Material provided
------------------------------------------------------------
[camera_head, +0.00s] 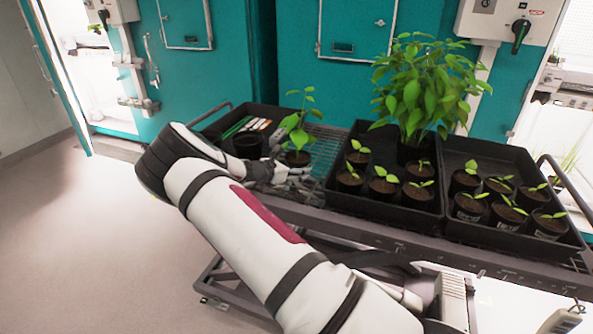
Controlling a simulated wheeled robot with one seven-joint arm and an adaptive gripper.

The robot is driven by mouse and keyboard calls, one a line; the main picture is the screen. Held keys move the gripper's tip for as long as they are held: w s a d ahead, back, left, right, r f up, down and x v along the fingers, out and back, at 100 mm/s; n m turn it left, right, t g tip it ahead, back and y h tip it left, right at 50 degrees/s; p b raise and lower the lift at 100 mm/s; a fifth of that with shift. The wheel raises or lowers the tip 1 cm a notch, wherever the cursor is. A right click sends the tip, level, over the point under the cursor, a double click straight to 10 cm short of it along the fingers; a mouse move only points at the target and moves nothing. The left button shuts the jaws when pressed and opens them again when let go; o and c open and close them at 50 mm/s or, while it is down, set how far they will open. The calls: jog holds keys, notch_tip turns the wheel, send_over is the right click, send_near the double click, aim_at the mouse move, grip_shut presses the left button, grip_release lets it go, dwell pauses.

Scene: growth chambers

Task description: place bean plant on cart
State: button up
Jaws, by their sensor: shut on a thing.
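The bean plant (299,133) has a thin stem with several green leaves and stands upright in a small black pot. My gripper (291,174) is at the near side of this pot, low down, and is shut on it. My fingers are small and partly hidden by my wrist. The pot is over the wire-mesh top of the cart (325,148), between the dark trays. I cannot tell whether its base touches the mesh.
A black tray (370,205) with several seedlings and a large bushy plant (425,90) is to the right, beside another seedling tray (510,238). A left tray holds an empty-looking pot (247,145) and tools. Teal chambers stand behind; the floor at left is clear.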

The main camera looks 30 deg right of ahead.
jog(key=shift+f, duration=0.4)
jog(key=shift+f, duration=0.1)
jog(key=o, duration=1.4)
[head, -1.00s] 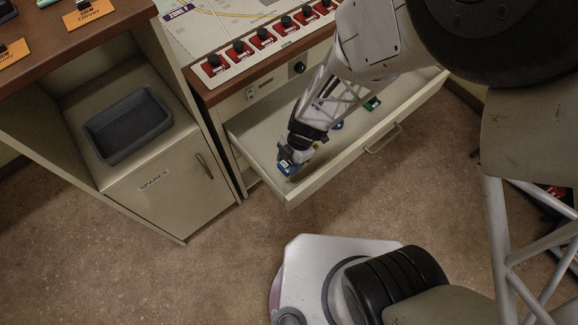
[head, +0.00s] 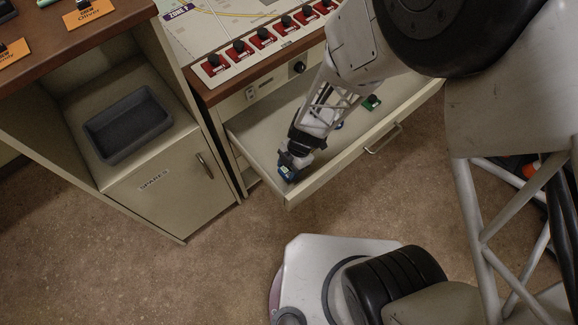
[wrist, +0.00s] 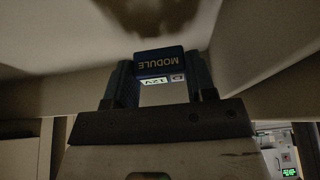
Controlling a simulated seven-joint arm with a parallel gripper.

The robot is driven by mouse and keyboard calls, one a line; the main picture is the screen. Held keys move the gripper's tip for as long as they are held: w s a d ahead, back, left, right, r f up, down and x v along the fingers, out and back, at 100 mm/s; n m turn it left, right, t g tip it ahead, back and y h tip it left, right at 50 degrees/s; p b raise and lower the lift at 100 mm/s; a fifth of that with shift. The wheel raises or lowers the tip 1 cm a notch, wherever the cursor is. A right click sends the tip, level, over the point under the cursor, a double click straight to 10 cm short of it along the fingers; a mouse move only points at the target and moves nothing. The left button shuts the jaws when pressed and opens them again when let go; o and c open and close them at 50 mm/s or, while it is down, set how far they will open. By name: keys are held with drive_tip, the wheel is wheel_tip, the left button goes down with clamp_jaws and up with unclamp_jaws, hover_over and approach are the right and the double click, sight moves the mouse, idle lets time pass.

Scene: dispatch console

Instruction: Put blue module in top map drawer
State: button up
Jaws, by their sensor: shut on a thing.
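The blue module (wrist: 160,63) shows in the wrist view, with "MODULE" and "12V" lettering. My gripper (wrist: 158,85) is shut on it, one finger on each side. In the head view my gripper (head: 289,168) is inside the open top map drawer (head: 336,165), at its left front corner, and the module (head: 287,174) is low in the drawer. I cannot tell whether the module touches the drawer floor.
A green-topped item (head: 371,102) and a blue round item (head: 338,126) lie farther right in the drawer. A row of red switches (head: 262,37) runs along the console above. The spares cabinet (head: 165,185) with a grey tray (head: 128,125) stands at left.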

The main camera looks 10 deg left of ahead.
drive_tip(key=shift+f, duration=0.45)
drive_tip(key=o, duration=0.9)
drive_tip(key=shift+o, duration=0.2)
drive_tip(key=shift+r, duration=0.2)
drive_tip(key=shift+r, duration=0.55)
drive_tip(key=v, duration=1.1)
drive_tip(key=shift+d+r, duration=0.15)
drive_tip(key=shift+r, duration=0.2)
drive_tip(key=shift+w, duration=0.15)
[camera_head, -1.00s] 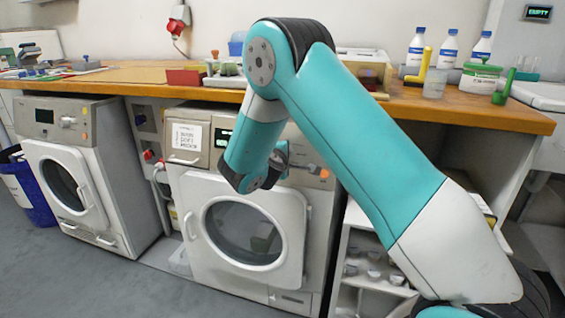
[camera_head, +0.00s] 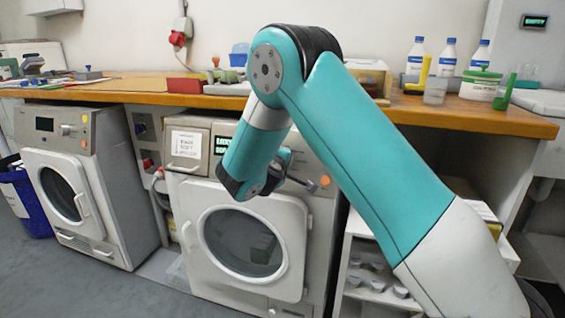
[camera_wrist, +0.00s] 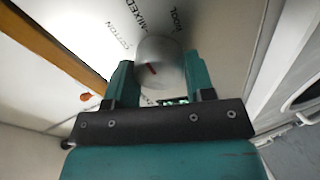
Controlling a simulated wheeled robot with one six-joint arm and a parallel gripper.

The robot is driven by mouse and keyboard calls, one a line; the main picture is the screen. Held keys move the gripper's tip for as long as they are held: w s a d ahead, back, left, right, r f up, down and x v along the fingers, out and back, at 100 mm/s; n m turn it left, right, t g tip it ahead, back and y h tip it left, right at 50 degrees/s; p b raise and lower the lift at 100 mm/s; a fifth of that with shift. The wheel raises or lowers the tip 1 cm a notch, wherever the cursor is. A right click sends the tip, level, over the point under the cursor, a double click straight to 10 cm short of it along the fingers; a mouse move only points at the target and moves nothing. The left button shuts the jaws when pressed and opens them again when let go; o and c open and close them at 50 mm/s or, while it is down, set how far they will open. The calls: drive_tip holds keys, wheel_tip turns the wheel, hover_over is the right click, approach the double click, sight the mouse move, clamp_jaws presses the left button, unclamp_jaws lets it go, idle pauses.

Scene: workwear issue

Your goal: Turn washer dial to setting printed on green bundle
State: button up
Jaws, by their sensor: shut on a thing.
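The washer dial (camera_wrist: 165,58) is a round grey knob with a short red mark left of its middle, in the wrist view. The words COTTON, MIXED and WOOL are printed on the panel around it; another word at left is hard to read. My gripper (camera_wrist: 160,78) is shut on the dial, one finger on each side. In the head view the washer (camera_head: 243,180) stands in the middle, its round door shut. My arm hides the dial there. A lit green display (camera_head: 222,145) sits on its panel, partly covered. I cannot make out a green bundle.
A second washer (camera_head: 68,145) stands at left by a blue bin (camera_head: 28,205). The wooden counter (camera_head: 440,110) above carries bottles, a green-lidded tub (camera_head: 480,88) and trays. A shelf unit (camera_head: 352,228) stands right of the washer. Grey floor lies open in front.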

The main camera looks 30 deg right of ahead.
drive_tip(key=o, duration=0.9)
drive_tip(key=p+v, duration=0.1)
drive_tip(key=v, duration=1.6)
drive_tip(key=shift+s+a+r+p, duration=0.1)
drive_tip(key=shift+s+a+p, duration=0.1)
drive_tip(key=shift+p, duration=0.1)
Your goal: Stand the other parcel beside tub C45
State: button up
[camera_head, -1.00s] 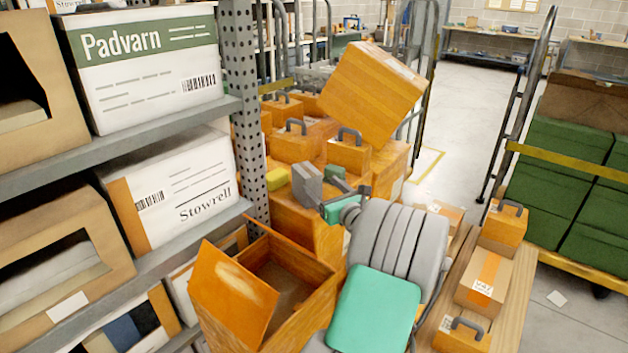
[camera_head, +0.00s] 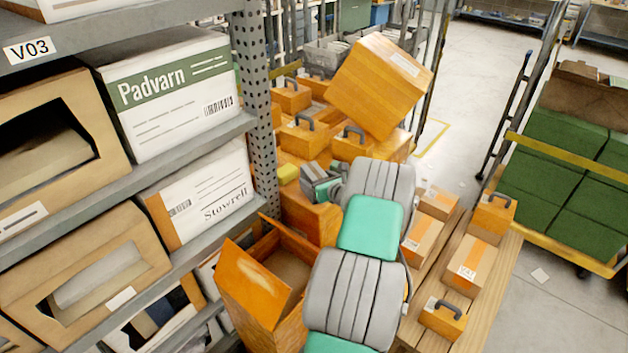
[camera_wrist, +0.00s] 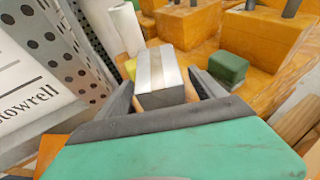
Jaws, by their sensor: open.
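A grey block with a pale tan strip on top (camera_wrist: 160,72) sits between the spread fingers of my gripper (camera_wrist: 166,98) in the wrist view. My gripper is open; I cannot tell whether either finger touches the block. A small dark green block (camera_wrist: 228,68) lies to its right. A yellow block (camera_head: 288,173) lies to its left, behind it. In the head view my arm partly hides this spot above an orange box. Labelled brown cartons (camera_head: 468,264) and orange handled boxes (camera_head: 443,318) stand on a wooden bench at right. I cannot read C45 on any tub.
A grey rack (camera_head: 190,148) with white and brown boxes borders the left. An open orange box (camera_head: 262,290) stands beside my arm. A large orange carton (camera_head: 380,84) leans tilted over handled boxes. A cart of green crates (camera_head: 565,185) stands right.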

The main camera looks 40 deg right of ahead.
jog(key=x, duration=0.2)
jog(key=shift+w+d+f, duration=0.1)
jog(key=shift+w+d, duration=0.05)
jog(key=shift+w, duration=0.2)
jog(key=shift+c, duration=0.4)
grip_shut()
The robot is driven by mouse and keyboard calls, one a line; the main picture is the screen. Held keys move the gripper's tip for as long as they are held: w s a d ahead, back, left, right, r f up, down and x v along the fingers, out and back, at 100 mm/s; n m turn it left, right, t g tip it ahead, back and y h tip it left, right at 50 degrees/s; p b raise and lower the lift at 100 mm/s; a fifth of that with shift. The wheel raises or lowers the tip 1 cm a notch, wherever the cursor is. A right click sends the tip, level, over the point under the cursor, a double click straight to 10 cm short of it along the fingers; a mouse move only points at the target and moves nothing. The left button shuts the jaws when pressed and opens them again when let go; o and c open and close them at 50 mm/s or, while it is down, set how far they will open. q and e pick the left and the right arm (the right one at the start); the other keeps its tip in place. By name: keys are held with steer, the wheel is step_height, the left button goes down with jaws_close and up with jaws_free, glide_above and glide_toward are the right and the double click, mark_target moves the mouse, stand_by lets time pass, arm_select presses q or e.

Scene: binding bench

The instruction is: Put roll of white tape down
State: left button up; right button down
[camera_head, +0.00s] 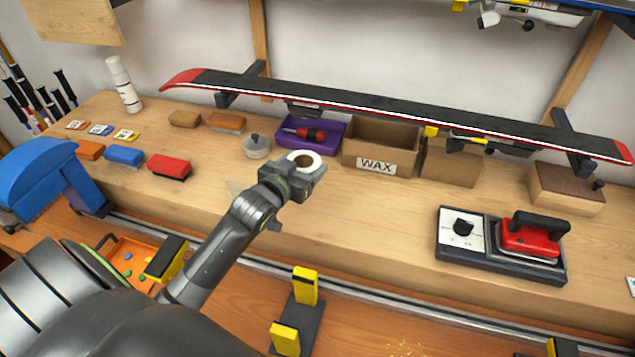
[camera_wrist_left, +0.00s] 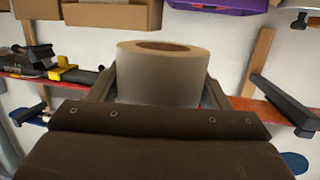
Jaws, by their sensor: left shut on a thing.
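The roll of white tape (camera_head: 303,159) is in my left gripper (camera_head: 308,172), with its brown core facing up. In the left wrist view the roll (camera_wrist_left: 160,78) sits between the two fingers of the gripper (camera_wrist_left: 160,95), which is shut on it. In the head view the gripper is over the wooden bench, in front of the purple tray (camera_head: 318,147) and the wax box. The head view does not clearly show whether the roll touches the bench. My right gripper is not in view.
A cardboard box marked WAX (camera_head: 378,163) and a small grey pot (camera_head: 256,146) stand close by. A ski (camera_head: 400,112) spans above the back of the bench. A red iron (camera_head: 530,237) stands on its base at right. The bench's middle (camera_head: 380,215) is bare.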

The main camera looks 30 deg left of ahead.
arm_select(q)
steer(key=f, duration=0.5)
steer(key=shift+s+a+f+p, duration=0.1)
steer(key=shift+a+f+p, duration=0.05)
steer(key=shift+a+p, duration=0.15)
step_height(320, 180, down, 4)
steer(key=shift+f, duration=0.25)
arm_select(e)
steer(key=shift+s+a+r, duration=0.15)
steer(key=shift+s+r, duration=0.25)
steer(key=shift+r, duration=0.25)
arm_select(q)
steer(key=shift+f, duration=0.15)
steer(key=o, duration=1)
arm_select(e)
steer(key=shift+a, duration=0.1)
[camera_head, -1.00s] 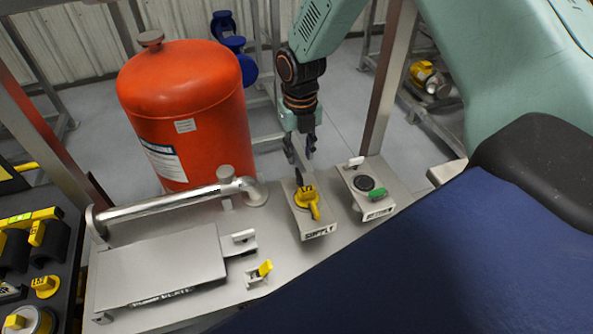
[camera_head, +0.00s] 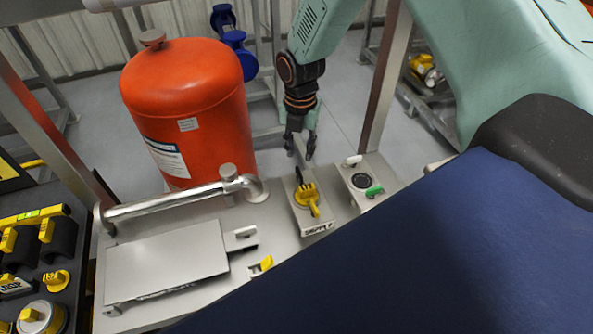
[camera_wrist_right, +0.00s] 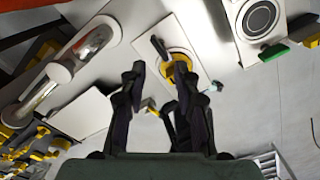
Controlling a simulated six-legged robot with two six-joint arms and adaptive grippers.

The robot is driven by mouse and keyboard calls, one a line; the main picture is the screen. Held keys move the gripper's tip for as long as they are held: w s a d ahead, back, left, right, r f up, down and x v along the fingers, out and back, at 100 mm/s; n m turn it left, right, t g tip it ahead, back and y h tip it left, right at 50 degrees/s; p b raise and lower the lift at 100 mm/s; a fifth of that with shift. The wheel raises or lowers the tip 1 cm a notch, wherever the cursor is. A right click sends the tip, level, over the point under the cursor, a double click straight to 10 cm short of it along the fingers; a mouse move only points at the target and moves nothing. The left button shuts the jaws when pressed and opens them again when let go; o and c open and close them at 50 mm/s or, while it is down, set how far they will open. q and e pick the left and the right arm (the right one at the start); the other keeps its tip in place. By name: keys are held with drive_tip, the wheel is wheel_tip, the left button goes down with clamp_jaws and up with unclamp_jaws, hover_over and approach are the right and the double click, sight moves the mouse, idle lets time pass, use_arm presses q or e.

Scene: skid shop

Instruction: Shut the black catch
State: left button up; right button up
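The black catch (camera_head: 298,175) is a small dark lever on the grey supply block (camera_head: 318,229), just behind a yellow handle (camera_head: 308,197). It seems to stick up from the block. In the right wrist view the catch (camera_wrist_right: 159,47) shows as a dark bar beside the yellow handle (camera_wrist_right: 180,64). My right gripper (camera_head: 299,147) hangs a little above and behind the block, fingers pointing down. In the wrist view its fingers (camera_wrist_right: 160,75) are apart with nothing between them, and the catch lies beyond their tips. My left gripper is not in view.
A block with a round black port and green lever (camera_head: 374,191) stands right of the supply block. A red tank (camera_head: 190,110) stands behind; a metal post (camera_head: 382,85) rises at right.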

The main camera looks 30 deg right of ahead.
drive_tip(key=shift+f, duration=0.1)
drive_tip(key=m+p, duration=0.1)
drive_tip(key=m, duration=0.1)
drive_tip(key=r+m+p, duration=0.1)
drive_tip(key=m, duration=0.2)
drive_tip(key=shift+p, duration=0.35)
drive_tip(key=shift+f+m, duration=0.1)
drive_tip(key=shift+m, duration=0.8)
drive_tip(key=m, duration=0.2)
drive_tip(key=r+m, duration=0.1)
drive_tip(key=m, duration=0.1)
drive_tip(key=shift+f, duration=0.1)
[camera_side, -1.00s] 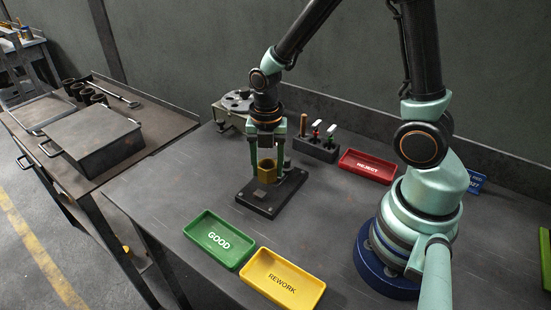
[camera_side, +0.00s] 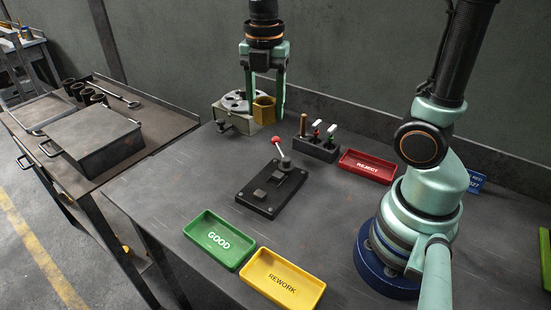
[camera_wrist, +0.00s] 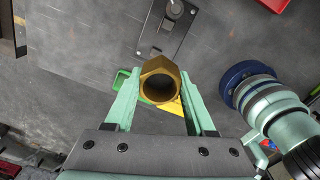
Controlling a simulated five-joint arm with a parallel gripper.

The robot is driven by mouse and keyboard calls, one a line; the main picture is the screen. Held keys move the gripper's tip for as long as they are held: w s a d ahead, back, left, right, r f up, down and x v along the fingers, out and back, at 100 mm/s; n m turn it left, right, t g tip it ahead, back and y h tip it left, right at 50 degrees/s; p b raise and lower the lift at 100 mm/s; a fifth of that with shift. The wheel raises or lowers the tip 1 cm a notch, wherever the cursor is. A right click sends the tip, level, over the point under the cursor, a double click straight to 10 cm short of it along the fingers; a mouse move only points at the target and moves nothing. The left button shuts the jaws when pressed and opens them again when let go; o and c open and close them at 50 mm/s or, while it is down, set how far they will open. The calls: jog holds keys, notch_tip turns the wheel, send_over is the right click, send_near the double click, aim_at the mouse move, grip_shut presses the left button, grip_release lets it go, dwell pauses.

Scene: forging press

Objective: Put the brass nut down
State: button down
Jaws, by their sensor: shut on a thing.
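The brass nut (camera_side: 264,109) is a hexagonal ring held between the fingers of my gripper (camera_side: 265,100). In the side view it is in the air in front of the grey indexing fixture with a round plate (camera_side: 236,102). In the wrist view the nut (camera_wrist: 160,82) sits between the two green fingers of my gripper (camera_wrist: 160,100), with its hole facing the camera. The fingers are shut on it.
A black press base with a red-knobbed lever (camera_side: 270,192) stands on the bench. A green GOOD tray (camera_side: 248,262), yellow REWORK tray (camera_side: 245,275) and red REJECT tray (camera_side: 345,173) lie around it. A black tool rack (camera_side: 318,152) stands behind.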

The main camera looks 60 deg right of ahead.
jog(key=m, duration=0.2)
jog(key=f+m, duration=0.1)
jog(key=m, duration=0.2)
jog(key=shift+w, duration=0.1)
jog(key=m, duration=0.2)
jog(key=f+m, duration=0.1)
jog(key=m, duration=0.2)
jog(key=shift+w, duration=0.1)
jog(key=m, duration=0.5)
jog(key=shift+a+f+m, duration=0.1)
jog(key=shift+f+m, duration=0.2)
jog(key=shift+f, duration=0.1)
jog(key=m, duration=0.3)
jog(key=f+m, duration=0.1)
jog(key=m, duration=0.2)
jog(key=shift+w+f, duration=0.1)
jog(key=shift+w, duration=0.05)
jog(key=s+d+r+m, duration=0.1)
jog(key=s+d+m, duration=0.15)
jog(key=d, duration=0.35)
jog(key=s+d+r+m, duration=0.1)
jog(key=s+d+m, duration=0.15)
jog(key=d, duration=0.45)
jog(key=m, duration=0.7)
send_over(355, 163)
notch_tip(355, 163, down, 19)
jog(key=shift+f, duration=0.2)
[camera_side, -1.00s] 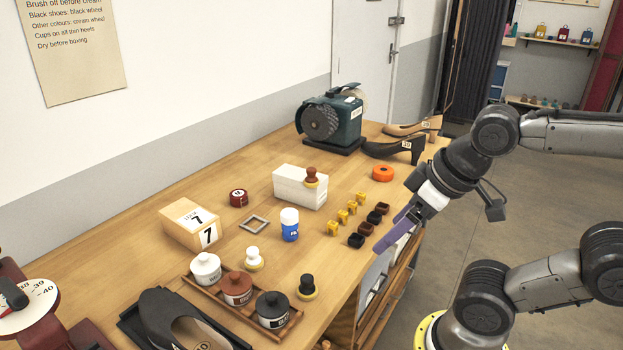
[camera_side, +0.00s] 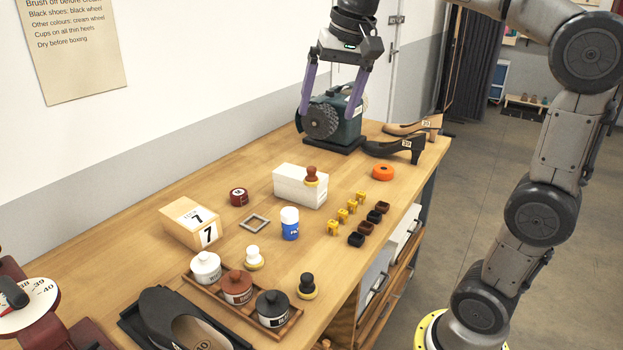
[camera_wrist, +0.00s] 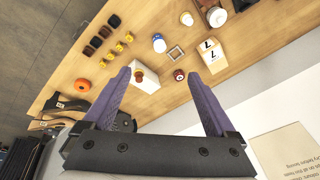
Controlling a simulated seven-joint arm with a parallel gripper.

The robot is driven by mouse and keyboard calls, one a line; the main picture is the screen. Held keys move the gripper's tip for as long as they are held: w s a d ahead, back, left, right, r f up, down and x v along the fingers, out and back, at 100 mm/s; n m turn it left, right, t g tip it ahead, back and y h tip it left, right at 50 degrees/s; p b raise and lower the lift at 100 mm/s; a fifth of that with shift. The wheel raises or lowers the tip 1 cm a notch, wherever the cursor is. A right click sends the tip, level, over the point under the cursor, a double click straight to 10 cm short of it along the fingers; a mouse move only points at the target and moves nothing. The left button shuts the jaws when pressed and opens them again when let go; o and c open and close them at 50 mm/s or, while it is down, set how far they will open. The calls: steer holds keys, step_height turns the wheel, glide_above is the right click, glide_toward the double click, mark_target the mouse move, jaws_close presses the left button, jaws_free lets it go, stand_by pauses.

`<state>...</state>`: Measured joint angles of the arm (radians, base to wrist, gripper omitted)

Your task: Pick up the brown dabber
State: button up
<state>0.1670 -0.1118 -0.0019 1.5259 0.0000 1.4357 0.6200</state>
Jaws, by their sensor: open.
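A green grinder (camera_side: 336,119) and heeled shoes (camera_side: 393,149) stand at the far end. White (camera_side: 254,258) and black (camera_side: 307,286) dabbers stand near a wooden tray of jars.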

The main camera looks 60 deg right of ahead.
------------------------------------------------------------
To do
The images in the entries above should be left out; please reproduce exactly the lines from the first through the one containing "Controlling a simulated wheeled robot with one seven-joint".

Written response
[camera_head, +0.00s] 
Controlling a simulated wheeled robot with one seven-joint arm and an adaptive gripper.

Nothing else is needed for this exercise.